ALEX BRUMMER: Rishi’s big squeeze risks suffocating Britain’s recovery

Rishi takes the slow road: Chancellor’s monetary and fiscal squeeze risks suffocating the recovery, says ALEX BRUMMER

There is no mystery as to how to crush inflation. 

You follow the path taken by the late Federal Reserve chairman Paul Volcker in October 1979 when he imposed a draconian monetary squeeze on the US and raised interest rates producing a crushing recession.

It resulted in economic desolation in Ronald Reagan’s first term until the president’s supply side tax cuts and a splurge on defence turned the tide.

Chancellor Rishi Sunak has defended raising national insurance contributions claiming it was necessary to deliver more beds and procedures in the NHS

In the decades since Volcker pulled the emergency cord there have been dramatic changes in labour markets.

Cost-of-living pay rises, once the starting point for collective bargaining, have been vanquished. The unions are less relevant and disputes confined to minor skirmishes with private sector employers.

That doesn’t mean that the prospect of consumer price inflation roaring towards seven per cent later this spring doesn’t have to be tackled. 

The Bank of England has started to tighten policy. A further interest rate rise from the 0.25 per cent bank rate is now signalled by the money markets later this week.

Across the Atlantic and on the Continent, similar monetary hardening is on the way. What is contrary to good sense is the double-whammy of using the interest rate weapon and tightening fiscal policy at one and the same time.

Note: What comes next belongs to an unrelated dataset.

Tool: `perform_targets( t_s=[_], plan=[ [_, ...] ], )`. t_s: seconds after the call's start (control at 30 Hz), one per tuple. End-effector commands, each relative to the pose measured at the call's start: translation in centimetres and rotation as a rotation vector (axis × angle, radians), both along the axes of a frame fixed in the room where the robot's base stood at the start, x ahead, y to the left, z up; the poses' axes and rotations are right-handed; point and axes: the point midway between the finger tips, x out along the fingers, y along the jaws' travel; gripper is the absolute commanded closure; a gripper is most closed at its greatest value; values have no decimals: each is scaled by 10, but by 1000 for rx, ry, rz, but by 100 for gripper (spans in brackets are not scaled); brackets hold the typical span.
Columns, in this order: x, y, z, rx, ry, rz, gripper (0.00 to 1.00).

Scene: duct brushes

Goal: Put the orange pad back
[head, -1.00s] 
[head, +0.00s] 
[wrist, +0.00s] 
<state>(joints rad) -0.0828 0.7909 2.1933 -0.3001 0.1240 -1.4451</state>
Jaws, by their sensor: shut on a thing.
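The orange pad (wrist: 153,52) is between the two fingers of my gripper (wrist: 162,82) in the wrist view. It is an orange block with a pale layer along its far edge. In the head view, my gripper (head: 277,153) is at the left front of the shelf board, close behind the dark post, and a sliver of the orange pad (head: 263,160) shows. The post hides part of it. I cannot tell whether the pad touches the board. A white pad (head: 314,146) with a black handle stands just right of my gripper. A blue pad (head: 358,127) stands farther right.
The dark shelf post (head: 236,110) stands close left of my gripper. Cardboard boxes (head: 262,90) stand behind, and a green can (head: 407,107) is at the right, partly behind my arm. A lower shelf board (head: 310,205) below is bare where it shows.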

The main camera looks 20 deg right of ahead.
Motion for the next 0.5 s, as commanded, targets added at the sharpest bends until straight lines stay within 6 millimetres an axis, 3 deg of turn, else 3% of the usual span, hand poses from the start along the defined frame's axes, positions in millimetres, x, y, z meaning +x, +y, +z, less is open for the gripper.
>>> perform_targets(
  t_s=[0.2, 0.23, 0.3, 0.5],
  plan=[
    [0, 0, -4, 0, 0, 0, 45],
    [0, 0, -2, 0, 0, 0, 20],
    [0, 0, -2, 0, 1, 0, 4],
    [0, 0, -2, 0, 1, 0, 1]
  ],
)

The rise in national insurance contributions (NICs) is calamitous in its scale, raising some £14billion net from employers and employees. It is also muddled.

In defence of the NICs increase, Boris Johnson and the Chancellor Rishi Sunak argued it was necessary to deliver more beds and procedures in the NHS. 

It is also justified in terms of the need to restore the budget to good health and to reform social care.

The reality is that imposing a monetary and fiscal squeeze on the economy ensures that the much-trumpeted best performance for Britain among the G7 in 2022 will be endangered in future years. 

Among the lessons of the post 2008 financial crisis is that the fiscal squeeze condemned the nation to almost a decade of sub-octane output.

The best gift Downing Street could give to the nation now, far more significant than moving the deckchairs in the Downing Street gardens, would be to cancel an unconscionable rise. That would give growth, animal spirits and recovery a chance.

Speed Read

Vodafone, originally a spin-out from Ernest Harrison’s Racal group, should be one of Britain’s most exciting tech creations. 

Not only was it at the forefront of mobile telephony, it was also acquisitive buying stakes and ownership in cellular systems across Europe and in the US.

The accumulation of goodwill and debt on its balance sheet led investors to demand change. 

The result was hasty withdrawals from Japan and then, most spectacularly, the US, just at the much-anticipated point cell-phones became the computer in the pocket from which its former US joint venture partner Verizon has benefited enormously.

The result is that Vodafone has shrunk in value, scale and ambition when it could have been, with more patience, a world leader. 

It now finds itself with few places to go with activist shareholder Cevian on its tail. The attentions of agitators can be useful if they prompt timid managements to take faster and bolder steps.

Over the last five years, Vodafone (says Refinitiv data) has delivered total returns of minus 4.7 per cent against plus 28 per cent for the underperforming FTSE 100 index.

This is in spite of floating off its pylons infrastructure offshoot in Frankfurt.

The difficulty for technocrat chief executive Nick Read is that he is running out of options. 

More spin-offs, such as Africa, are possible but would be value destructive over the longer term. Acquiring rivals in the UK and on the Continent might improve pricing power. 

But competition regulators are unenthusiastic about deals in the UK, which might harm consumers. 

The better solution for Vodafone is better and cleverer marketing, improved content and best in class tech and customer service.

The hour glass is draining fast.

Mark’s spark

Climate change may be the greatest challenge facing the world but former governor of the Bank of England Mark Carney needs more. He is joining exclusive consultants Macro Advisory Partners as senior counsellor. 

There he will be working alongside Goldman Sachs alumni, former diplomats and government officials. And the clients? Your guess is as good as mine.